## Work required
Everything from the first line of the data through the line with "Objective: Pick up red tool" is to be echoed exactly, minus the pictures.
— begin Working data —
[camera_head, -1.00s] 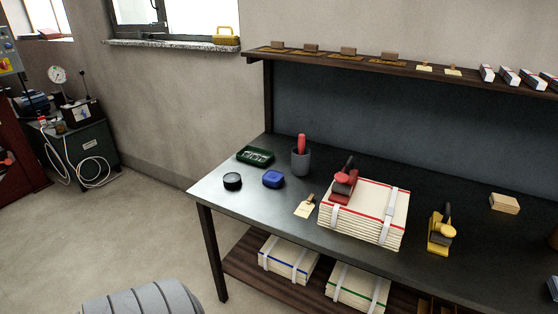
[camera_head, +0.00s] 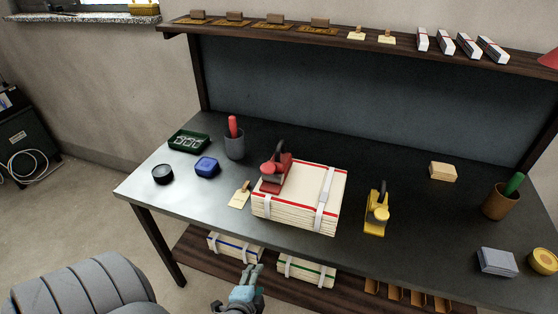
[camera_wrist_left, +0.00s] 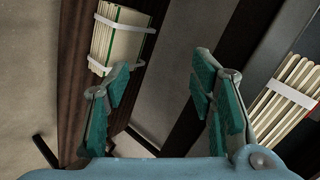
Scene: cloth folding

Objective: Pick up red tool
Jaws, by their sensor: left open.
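A red tool (camera_head: 274,174) with a dark handle rests on the left part of a strapped, red-edged stack (camera_head: 303,202) on the workbench. In the head view my left gripper (camera_head: 252,270) is low at the bench's front, below and in front of that stack and apart from the tool. In the left wrist view the gripper (camera_wrist_left: 160,72) has its teal-padded fingers spread, with nothing between them. The red tool does not show in the wrist view. My right gripper is not in view.
Strapped stacks (camera_head: 306,271) lie on the lower shelf. The bench's front edge is near my gripper.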

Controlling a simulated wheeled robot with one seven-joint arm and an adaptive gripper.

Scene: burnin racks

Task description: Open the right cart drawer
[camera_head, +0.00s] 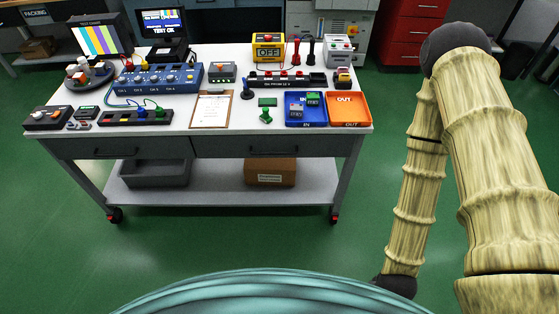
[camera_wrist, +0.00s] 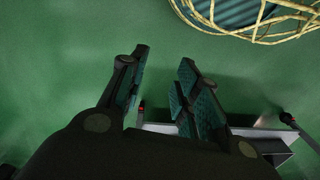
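The cart (camera_head: 362,139) stands ahead with two grey drawers side by side under its white top. The right drawer (camera_head: 225,146) looks shut, its front flush, with a dark handle (camera_head: 272,152). The left drawer (camera_head: 90,150) also looks shut, with its own handle (camera_head: 115,153). My gripper hangs low at the lower right in the head view, mostly hidden at the frame's bottom, apart from the cart. In the wrist view my gripper (camera_wrist: 162,78) is open, its two padded fingers apart with only green floor between them. The drawer handle cannot be made out there.
The cart top holds a blue IN tray (camera_head: 291,122), an orange OUT tray (camera_head: 350,123), a clipboard (camera_head: 211,112) and several devices. A cardboard box (camera_head: 270,178) and grey bin (camera_head: 155,180) sit on the lower shelf. Green floor is clear before the cart. Red cabinet (camera_head: 408,30) stands behind.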

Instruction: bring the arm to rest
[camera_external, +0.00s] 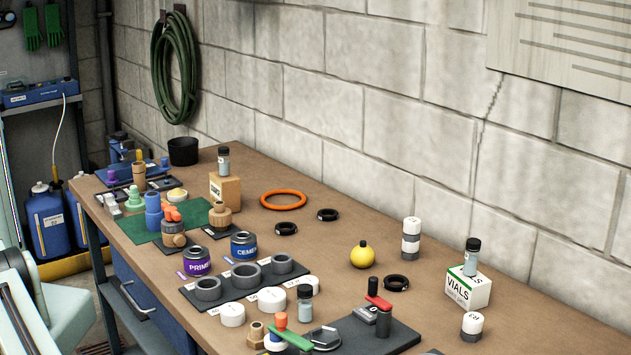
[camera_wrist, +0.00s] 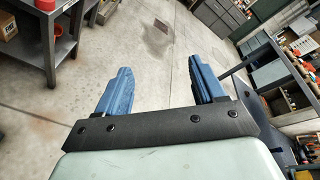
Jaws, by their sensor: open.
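My gripper (camera_wrist: 163,88) shows in the wrist view with its two blue fingers wide apart. Nothing is between them, only concrete floor far behind. In the external view the fingers do not show; a pale part of my arm is at the lower left edge, beside the workbench (camera_external: 335,235) and clear of its top. I cannot tell from these frames whether the arm is moving.
The bench holds pipe fittings, cans, vials, a yellow ball (camera_external: 362,255) and an orange ring (camera_external: 283,200). A VIALS box (camera_external: 467,289) stands at the right. A block wall is behind. In the wrist view, open floor (camera_wrist: 150,50) lies between a dark table (camera_wrist: 45,45) and shelving.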

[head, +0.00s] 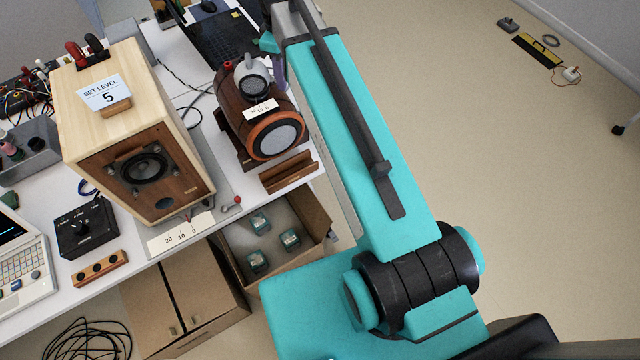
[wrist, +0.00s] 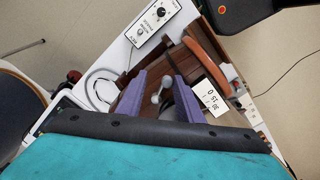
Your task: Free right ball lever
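A brown barrel-shaped speaker (head: 233,118) with an orange-ringed front stands on the table in the head view; a grey pod with a dark round face (head: 252,84) sits on top. A small red ball (head: 228,66) shows at its upper left. A short lever with a red ball end (head: 236,200) lies beside the light wooden speaker's base (head: 150,175). In the wrist view my gripper's purple fingers (wrist: 160,98) are apart, with a rounded grey piece (wrist: 166,82) between them. I cannot tell whether they touch it, or whether it is a ball lever. My arm hides most of the gripper in the head view.
A scale card (wrist: 210,98) is close right of my fingers. A control box with a knob (wrist: 160,14) stands beyond them. A brown wooden rack (head: 289,173) is at the table edge, above an open cardboard box (head: 318,222). The floor at right is mostly clear.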

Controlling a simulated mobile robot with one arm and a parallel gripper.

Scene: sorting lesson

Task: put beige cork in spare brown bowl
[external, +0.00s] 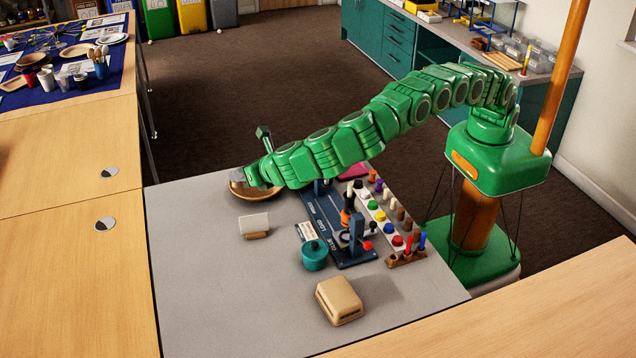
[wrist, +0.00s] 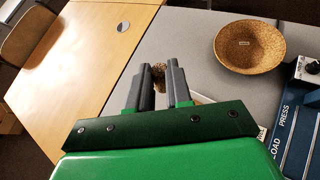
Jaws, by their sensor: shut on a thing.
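My gripper (wrist: 159,68) is shut on a small brown, cork-like piece (wrist: 158,74), which shows between the two grey fingertips in the wrist view. The fingers hide part of the piece. The brown bowl (wrist: 250,68) stands on the grey table to the right of the fingers in that view, with a small pale label inside. In the external view my gripper (external: 240,177) overlaps the left and upper part of the bowl (external: 258,195). How high the gripper is above the table, I cannot tell.
A white card in a wooden stand (external: 254,226) is in front of the bowl. A blue press (external: 356,245), a teal pot (external: 314,257), a row of coloured pieces (external: 382,216) and a beige box (external: 339,301) stand further right. The grey table's left front is clear.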

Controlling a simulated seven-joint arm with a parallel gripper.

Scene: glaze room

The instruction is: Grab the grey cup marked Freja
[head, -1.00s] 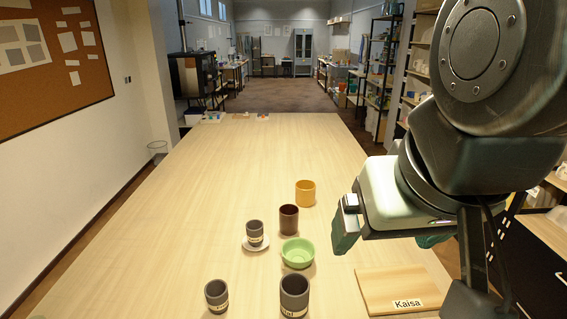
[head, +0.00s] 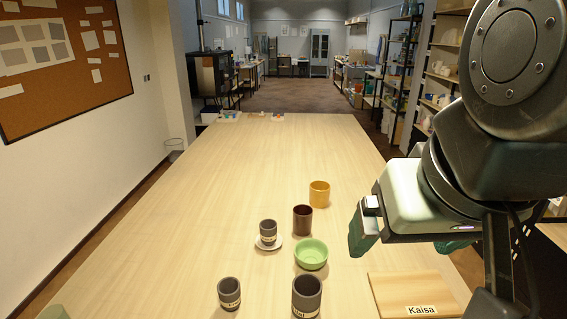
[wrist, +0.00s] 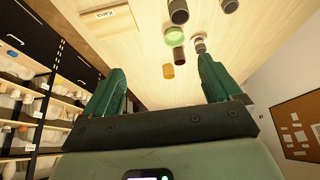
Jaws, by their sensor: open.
— end Working data —
## Answer
[camera_head, -1.00s] 
[camera_head, +0.00s] 
[camera_wrist_left, +0.00s] 
Scene: cloth folding

Objective: Pick up red tool

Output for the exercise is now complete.